The second approach uses the same complex SQL Statement as described in the above section as the data source in a data source task. This SSIS package contains only two data flow tasks: one data source task and one data destination task. No more transformations tasks are required. The essential effort results from the creation of the SQL statement. As explained in the previous section, the statement is created in just a few minutes. The SSIS package itself was developed with minimal effort.

Use simple SQL in a Data Source Task

The third approach utilizes just standard SSIS control flow tasks and data flow tasks for both the calculation of the hierarchy levels and the ranking. The data source task of the data flow contains just a simple SELECT statement. All transformations are carried out via SSIS data flow tasks. In contrast to T-SQL, there is no ideal solution here. In fact, it was a fallacy to believe that the two challenges can be solved equally comfortably by SSIS means. For the non-generic determination of the hierarchy levels and the determination of the ranking, more than 40 data flow tasks had to be configured and connected with complex precedence constraints and join tasks/split tasks. The development took a few hours.

Summary

In this example, the requirements are implemented much faster with T-SQL than with (only) SSIS. While in T-SQL the approach is more or less dictated, the approach in SSIS had to be designed first. The effort for developing the SQL statements represented only a fraction of the time needed for the development of the SSIS solution.

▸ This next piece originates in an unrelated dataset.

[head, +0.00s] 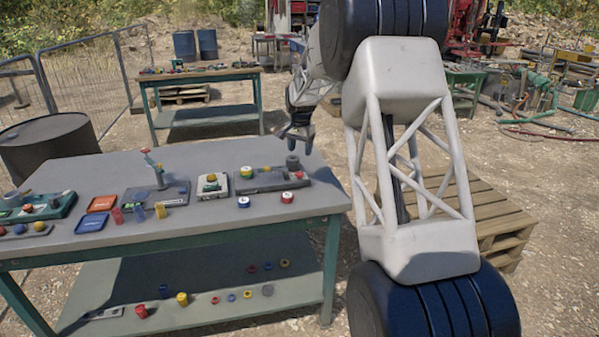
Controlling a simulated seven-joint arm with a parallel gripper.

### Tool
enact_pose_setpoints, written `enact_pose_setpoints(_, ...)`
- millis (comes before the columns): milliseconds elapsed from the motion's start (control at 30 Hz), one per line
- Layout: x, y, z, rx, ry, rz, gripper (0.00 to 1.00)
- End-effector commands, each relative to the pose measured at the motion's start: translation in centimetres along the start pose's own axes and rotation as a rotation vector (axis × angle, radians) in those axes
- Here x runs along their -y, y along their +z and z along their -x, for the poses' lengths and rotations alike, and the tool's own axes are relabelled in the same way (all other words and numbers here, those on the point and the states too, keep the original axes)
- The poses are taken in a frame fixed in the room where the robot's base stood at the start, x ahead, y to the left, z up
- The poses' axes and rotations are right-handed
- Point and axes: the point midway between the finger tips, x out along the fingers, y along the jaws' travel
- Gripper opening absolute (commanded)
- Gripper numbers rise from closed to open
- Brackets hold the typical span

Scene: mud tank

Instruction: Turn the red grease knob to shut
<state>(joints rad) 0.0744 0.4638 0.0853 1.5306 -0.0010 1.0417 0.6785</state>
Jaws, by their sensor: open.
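My gripper (297,139) is open and hangs above the back right part of the grey workbench (262,216), over a dark block (262,183) with a grey cylinder on it. No knob shows between its fingers. Several small red parts are in view, and I cannot tell which is the red grease knob. One red-sided cap with a white top (287,197) sits at the bench's front right. A small red spot (299,175) shows on the right end of the dark block. A pale box (212,186) left of it carries a yellow and red knob (211,178). Any knob's setting is too small to read.
A blue-sided cap (243,202) stands near the front edge. A small lever (153,167) rises from a dark plate. Orange (102,203) and blue (91,223) trays lie left. Loose parts lie on the lower shelf (185,293). A pallet (500,215) stands right.

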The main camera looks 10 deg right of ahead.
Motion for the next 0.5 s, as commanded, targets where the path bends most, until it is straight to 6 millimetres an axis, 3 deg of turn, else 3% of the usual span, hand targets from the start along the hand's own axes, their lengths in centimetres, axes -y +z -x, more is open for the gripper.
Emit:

The more SQL statements are utilized in a SSIS package, the faster the development will be.

Readability

Extract data by using a complex SQL statement in a Stored Procedure

The actual SQL INSERT statement of the first solution covers a maximum of 80 lines when structured generously. With a reasonable structure and formatting of the statement, the chosen solution can be quickly grasped. The statement of the first screenshot is easy to read.

Extract data by using a complex SQL statement in a Data Source Task

The second solution partly uses the SQL statement of the stored procedure [dbo].[spInsertPost0022] of the first approach. While the SQL statement itself is easy to understand, it is difficult to read when placed in the SQL command text field of the data source task. There are two reasons for this: On the one hand, a proportional font is used to display the SQL statement, and on the other hand, the field is nothing more than a peephole. Complex statements are difficult to read using this dialog.

Use simple SQL in a Data Source Task

In the third approach based on SSIS, a simple SQL statement was defined as the data source. The complexity of this approach lies in the more than 40 data flow tasks. While a SQL statement can be read from top to bottom, extensive actions are required when reading a complex SSIS package. All tasks must be opened; their configuration must be checked. A large proportion of the logic is represented by precedence constraints and join tasks. The complex solution design was associated with far more effort than the development of the complex SQL statements.

Summary

A well structured and formatted SQL statement is much more readable than pure SSIS approaches that perform the same task.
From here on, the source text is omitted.